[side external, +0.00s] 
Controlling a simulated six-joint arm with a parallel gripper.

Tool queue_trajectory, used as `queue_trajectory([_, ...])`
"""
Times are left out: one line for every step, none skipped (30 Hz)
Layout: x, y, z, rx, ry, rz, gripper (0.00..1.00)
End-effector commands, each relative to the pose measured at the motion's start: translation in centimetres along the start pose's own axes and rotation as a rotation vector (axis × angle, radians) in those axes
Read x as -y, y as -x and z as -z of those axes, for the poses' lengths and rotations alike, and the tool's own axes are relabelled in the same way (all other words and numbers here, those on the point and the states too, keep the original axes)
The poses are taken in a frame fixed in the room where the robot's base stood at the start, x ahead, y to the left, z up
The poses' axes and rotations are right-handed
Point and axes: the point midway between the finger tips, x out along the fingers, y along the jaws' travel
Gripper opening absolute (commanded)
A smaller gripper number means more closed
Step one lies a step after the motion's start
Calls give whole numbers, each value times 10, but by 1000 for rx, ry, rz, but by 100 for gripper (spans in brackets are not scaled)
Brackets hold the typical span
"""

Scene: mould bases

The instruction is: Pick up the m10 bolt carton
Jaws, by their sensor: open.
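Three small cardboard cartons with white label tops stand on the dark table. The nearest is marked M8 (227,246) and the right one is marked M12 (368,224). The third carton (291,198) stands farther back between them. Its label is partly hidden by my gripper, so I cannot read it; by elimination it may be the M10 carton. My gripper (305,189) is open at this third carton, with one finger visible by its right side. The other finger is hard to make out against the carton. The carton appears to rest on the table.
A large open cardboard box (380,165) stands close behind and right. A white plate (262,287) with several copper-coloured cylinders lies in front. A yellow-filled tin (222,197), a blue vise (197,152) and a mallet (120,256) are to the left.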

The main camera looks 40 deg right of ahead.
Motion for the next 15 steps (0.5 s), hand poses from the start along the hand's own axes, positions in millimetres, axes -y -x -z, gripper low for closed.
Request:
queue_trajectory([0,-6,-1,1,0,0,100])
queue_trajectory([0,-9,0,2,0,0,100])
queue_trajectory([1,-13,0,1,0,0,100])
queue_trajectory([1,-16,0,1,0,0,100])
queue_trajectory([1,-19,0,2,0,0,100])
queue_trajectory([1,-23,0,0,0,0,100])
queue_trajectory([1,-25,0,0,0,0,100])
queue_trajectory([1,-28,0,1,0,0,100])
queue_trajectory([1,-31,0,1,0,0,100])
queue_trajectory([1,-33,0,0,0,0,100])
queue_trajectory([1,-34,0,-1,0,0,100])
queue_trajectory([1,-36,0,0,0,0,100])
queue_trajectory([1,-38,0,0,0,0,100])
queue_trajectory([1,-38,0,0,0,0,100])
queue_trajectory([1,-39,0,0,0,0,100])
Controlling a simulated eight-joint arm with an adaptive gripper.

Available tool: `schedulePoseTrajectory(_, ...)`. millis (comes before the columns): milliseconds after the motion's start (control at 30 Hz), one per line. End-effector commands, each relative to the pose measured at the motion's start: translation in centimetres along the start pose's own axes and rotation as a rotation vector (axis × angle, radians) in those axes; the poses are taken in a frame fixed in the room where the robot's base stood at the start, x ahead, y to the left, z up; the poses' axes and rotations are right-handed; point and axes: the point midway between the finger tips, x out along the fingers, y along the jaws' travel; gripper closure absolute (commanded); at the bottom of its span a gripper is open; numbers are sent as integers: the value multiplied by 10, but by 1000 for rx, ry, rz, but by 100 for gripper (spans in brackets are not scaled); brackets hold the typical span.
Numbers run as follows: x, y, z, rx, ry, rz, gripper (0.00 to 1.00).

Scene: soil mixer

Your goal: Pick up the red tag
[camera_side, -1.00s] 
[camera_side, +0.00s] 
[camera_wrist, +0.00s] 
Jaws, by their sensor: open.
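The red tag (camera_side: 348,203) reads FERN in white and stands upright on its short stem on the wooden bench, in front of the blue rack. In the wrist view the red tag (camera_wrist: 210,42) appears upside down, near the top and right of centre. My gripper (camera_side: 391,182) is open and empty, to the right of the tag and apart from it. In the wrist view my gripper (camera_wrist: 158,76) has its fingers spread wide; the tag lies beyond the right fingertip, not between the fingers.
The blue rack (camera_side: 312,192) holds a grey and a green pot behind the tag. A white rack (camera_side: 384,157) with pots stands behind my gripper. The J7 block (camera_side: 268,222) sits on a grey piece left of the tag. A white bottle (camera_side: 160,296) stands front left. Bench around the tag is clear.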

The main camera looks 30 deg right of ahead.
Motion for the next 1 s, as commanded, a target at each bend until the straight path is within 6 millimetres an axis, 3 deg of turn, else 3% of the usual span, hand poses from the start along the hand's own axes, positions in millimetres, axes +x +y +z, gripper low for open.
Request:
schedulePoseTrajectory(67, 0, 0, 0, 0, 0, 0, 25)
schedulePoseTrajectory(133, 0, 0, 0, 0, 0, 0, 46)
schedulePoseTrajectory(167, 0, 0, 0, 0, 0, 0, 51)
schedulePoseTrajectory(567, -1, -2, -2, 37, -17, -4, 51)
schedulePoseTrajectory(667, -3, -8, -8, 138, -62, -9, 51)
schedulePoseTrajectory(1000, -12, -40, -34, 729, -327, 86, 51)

···

§ WHAT TO WORK ON:
Your task is to repeat each line of the material exactly.

§ OUTPUT OF THE TASK:
[side external, +0.00s] 
Controlling a simulated six-joint arm with a parallel gripper.

Tool queue_trajectory, used as `queue_trajectory([_, ...])`
"""
Times are left out: one line for every step, none skipped (30 Hz)
Layout: x, y, z, rx, ry, rz, gripper (0.00..1.00)
End-effector commands, each relative to the pose measured at the motion's start: translation in centimetres along the start pose's own axes and rotation as a rotation vector (axis × angle, radians) in those axes
Read x as -y, y as -x and z as -z of those axes, for the poses' lengths and rotations alike, and the tool's own axes are relabelled in the same way (all other words and numbers here, those on the point and the states too, keep the original axes)
The poses are taken in a frame fixed in the room where the robot's base stood at the start, x ahead, y to the left, z up
The poses' axes and rotations are right-handed
Point and axes: the point midway between the finger tips, x out along the fingers, y along the jaws' travel
Gripper opening absolute (commanded)
A smaller gripper number means more closed
Step one lies a step after the motion's start
Calls give whole numbers, each value times 10, but by 1000 for rx, ry, rz, but by 100 for gripper (spans in brackets are not scaled)
Brackets hold the typical span
"""

Scene: mould bases

The instruction is: Pick up the m10 bolt carton
Jaws, by their sensor: open.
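Three small cardboard cartons with white label tops stand on the dark table. The nearest is marked M8 (227,246) and the right one is marked M12 (368,224). The third carton (291,198) stands farther back between them. Its label is partly hidden by my gripper, so I cannot read it; by elimination it may be the M10 carton. My gripper (305,189) is open at this third carton, with one finger visible by its right side. The other finger is hard to make out against the carton. The carton appears to rest on the table.
A large open cardboard box (380,165) stands close behind and right. A white plate (262,287) with several copper-coloured cylinders lies in front. A yellow-filled tin (222,197), a blue vise (197,152) and a mallet (120,256) are to the left.

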The main camera looks 40 deg right of ahead.
Motion for the next 15 steps (0.5 s), hand poses from the start along the hand's own axes, positions in millimetres, axes -y -x -z, gripper low for closed.
Request:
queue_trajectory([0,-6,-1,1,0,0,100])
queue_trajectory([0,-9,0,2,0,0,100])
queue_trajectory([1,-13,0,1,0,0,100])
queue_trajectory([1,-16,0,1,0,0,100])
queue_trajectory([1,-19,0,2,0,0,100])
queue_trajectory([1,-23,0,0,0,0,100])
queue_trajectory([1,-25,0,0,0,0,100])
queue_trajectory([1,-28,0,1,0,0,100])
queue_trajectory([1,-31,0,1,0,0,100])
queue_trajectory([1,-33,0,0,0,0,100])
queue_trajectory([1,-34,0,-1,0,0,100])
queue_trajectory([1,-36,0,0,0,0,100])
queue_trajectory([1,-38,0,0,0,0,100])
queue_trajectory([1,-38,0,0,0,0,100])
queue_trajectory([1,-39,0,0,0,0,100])
Controlling a simulated eight-joint arm with an adaptive gripper.

Available tool: `schedulePoseTrajectory(_, ...)`. millis (comes before the columns): milliseconds after the motion's start (control at 30 Hz), one per line. End-effector commands, each relative to the pose measured at the motion's start: translation in centimetres along the start pose's own axes and rotation as a rotation vector (axis × angle, radians) in those axes; the poses are taken in a frame fixed in the room where the robot's base stood at the start, x ahead, y to the left, z up; the poses' axes and rotations are right-handed; point and axes: the point midway between the finger tips, x out along the fingers, y along the jaws' travel; gripper closure absolute (commanded); at the bottom of its span a gripper is open; numbers are sent as integers: the value multiplied by 10, but by 1000 for rx, ry, rz, but by 100 for gripper (spans in brackets are not scaled); brackets hold the typical span.
Numbers run as follows: x, y, z, rx, ry, rz, gripper (0.00 to 1.00).

Scene: soil mixer

Your goal: Pick up the red tag
[camera_side, -1.00s] 
[camera_side, +0.00s] 
[camera_wrist, +0.00s] 
Jaws, by their sensor: open.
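The red tag (camera_side: 348,203) reads FERN in white and stands upright on its short stem on the wooden bench, in front of the blue rack. In the wrist view the red tag (camera_wrist: 210,42) appears upside down, near the top and right of centre. My gripper (camera_side: 391,182) is open and empty, to the right of the tag and apart from it. In the wrist view my gripper (camera_wrist: 158,76) has its fingers spread wide; the tag lies beyond the right fingertip, not between the fingers.
The blue rack (camera_side: 312,192) holds a grey and a green pot behind the tag. A white rack (camera_side: 384,157) with pots stands behind my gripper. The J7 block (camera_side: 268,222) sits on a grey piece left of the tag. A white bottle (camera_side: 160,296) stands front left. Bench around the tag is clear.

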The main camera looks 30 deg right of ahead.
Motion for the next 1 s, as commanded, a target at each bend until the straight path is within 6 millimetres an axis, 3 deg of turn, else 3% of the usual span, hand poses from the start along the hand's own axes, positions in millimetres, axes +x +y +z, gripper low for open.
Request:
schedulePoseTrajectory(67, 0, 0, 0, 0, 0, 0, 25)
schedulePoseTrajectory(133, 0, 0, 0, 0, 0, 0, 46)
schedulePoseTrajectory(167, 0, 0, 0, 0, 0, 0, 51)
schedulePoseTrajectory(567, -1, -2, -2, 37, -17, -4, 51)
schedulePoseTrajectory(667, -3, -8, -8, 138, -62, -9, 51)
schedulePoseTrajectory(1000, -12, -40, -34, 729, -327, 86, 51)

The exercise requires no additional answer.